In Stage one, approximately 95 percent of assessments were possible in a frictionless manner, and for Stage two this increased to 97 percent which could be completed in a frictionless manner. The findings from Stage one and two are favourable, compared to the 80 percent which was estimated in the 2023 Government White Paper.
Approximately 3 percent of the assessments were not matched in this stage – this compares to 5 percent in Stage one of the pilot. Stage two of the pilot used a more recent period and this may have contributed to a reduction in the unmatched category as the operators’ data may have been more up to date. A frictionless assessment was not possible in these cases – this is favourable compared to the estimated 20 percent who would not have a frictionless assessment as set out in the 2023 Government White Paper.
More detail on the figures from Stage two
As referenced above, 97 percent of the approximately 1.7 million assessments resulted in a frictionless assessment in Stage two. Included in this category is the “thin file” rate. “Thin files” are where the customer could be identified but there was limited information and no adverse information. We consider these “thin files” to show no financial risk in the gambling context. This “thin file” rate stayed at approximately 3 percent of the assessments in both Stages one and two.
The range across the three credit reference agencies where the assessment could be conducted in a frictionless manner was 95.47 percent - 98.63 percent of assessments. It is noted that the different credit reference agencies were contracted to conduct different amounts of financial risk assessments in this Stage two of the pilot, so the figures from the credit reference agencies are not directly comparable to each other. Nonetheless it is helpful to see that all three credit reference agencies were conducting frictionless assessments at a minimum of 95.47 percent in this Stage.
As covered above, the percentage of unmatched assessments reduced from 5 percent in Stage one to 3 percent in Stage two.

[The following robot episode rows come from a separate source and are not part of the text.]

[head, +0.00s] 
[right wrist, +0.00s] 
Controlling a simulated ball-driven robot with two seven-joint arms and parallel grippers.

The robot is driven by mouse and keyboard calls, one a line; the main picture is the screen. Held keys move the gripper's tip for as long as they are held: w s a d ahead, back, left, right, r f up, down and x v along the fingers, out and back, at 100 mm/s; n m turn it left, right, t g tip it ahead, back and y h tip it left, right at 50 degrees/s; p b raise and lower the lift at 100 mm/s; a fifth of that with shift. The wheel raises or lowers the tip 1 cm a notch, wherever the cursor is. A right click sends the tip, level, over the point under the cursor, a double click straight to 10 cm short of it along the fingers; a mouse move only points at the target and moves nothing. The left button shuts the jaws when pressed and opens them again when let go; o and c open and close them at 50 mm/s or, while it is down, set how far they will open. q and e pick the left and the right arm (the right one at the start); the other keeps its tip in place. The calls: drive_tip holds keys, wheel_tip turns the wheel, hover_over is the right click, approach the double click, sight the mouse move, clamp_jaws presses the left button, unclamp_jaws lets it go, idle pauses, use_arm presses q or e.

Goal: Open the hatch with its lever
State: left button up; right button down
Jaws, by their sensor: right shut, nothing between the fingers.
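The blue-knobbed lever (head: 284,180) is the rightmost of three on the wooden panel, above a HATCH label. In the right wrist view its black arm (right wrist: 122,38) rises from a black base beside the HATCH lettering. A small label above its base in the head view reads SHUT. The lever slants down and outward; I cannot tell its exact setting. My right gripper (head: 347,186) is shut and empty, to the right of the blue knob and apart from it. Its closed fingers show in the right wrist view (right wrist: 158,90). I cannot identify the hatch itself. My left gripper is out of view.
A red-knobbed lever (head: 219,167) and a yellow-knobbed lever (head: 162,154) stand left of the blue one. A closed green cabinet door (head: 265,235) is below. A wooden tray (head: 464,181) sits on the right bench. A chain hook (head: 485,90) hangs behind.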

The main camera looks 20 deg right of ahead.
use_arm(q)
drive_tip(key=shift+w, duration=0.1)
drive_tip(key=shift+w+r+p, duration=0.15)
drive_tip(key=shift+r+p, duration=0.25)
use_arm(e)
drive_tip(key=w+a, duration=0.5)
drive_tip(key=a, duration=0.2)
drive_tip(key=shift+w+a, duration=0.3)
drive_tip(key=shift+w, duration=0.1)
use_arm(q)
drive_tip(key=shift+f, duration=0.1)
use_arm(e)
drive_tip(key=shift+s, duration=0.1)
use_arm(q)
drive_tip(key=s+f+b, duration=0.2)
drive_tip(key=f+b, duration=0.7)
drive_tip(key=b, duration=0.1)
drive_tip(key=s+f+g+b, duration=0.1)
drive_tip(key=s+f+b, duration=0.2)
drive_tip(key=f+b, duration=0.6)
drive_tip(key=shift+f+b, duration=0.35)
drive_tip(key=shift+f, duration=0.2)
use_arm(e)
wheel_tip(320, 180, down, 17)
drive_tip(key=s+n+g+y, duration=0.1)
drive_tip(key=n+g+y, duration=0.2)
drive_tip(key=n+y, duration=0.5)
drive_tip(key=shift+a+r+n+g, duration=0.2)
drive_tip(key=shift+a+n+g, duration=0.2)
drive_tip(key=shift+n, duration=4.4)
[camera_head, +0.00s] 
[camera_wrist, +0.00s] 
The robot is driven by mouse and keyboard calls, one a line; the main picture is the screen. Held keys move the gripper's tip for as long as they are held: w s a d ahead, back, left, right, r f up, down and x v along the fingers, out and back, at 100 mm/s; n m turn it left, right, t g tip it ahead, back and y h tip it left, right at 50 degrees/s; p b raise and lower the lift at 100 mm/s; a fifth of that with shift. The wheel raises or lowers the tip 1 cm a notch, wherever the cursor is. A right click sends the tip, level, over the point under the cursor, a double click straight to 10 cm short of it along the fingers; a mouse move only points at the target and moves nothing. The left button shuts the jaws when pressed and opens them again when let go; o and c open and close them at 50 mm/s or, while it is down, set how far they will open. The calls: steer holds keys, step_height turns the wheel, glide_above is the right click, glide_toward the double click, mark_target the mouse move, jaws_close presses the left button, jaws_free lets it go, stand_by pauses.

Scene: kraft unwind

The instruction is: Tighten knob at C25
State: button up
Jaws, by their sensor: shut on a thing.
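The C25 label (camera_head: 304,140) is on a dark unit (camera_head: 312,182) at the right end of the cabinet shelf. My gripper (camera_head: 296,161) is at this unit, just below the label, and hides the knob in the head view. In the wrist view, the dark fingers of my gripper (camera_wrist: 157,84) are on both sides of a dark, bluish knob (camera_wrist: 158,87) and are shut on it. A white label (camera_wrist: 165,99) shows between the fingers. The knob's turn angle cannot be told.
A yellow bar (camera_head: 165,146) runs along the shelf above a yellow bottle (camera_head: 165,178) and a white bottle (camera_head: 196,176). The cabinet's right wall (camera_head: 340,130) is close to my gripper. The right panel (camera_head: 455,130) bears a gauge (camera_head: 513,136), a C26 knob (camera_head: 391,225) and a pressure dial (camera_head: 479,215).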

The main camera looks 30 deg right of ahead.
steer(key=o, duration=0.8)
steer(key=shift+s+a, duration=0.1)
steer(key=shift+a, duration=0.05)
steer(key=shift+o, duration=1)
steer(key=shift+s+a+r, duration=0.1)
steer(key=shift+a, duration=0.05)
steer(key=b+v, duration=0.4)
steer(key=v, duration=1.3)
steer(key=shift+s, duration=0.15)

It is important to note that that this is not 3 percent of accounts. Our consultation proposal originally estimated that only 3 percent of active accounts would receive an assessment if introduced - these would be the highest spending accounts. Only a very small proportion of active accounts would receive an assessment and be unable do so in a frictionless manner - the White Paper estimated approximately 0.6 percent of active accounts would receive an assessment but not be able to do so in a frictionless manner. We can apply the Stage two proportions to give a reasonable estimate of the proportion of active accounts that would be unable to receive a frictionless assessment at the consultation proposed thresholds. This would result in an estimated 0.1 percent of accounts that would both require an assessment and be unable to receive an assessment in a frictionless manner. In other words, based on these estimates, when considering the impact of the introduction of the consulted measure, an operator would only be unable to meet the requirements in a frictionless way for 1 customer in every 1,000 accounts.
This is encouraging about the ability of assessments to be conducted in a frictionless manner – one of the success criteria of the pilot, but not the only one.
Included in this category of unmatched is the “invalid rate”. We also saw a slight reduction in the invalid rate, where there may be issues in the operators’ data provided to credit reference agencies - such as data formatting issues, invalid data or duplications in the data provided to credit reference agencies by operators. This has been relatively low in both Stages one and two (less than 1 percent), but it reduced in Stage two. This may be because of the use of more recent data, or the operators were able to make changes to fix any data issues. This is also an encouraging finding in that operators can reduce the amount in this category with good data practices.
Customers under 25 years of age were more likely to be unmatched than those who were 25 and over.
Financial risk in the customer base for Stage two of the pilot
Alongside Stage two, we were able to gather information from credit reference agencies to help us understand the level of financial risk seen in relation to the customers in the pilot.
Two credit reference agencies shared data to indicate that the customers who met the thresholds for the pilot where they conducted assessments were more likely to have one of the direct risk flags on which operators are permitted to receive data in comparison to their separate wider UK populations. The results vary across operators with customers in the pilot cohort between twice and four times more likely to have a debt management plan and between twice and five times more likely to have a default in the last 12 months than the type of consumer in their comparison UK populations. A default is when a provider considers that the debtor will not ever repay the debt.
NatCen is continuing to work as our evaluation partner on this pilot and post-pilot analysis work.
What else did Stage two tell us?
Credit reference agencies have unique systems – some credit reference agencies make use of data from some sectors which other credit reference agencies do not. They also have their own rating systems categorising risk and different ways of presenting the findings back to the pilot participants. It is expected that the credit reference agencies would have their unique systems. However, operators continued to see differing results from different credit reference agencies without as yet sufficient information to understand the reasons why there might be differing results. This will be a key focus for the post-Stage three analysis phase.
It is normal for there to be variation between credit reference agencies. However, as before, we continue to think that more can be done to support operator understanding of these different systems and indeed to allow credit reference agencies to make refinements to their gambling-specific models to reduce any unnecessary variation or confusion, before any implementation should this be introduced. However, the role of regulating the credit reference system is for the FCA which has an ongoing programme of work on credit reference governance, mandatory reporting and other measures which will continue to deliver improvements in consistency of credit reference data.
Our work will also further support operators in considering how they could embed the financial risk assessment approach into their wider customer interaction approaches.
What happens next?
These further findings from the pilot have helped us understand the extent that assessments could be conducted in a frictionless manner, which is an important success criteria for the pilot, but not the only one.
Building on our staged approach to the pilot, we are now further exploring data consistency across credit reference agencies, as well as exploring options to focus identification through financial risk assessments of the most severe financial difficulties.
We will also continue work to support operators to consider how they could support these customers. Financial risk assessments are not designed to be acted on in isolation, as that would fail to balance the financial risk alongside everything else that is known about the customer.
Data-sharing for Stage three of the pilot completed on 30 April, and the Commission has moved to an analysis phase which will run into the summer period.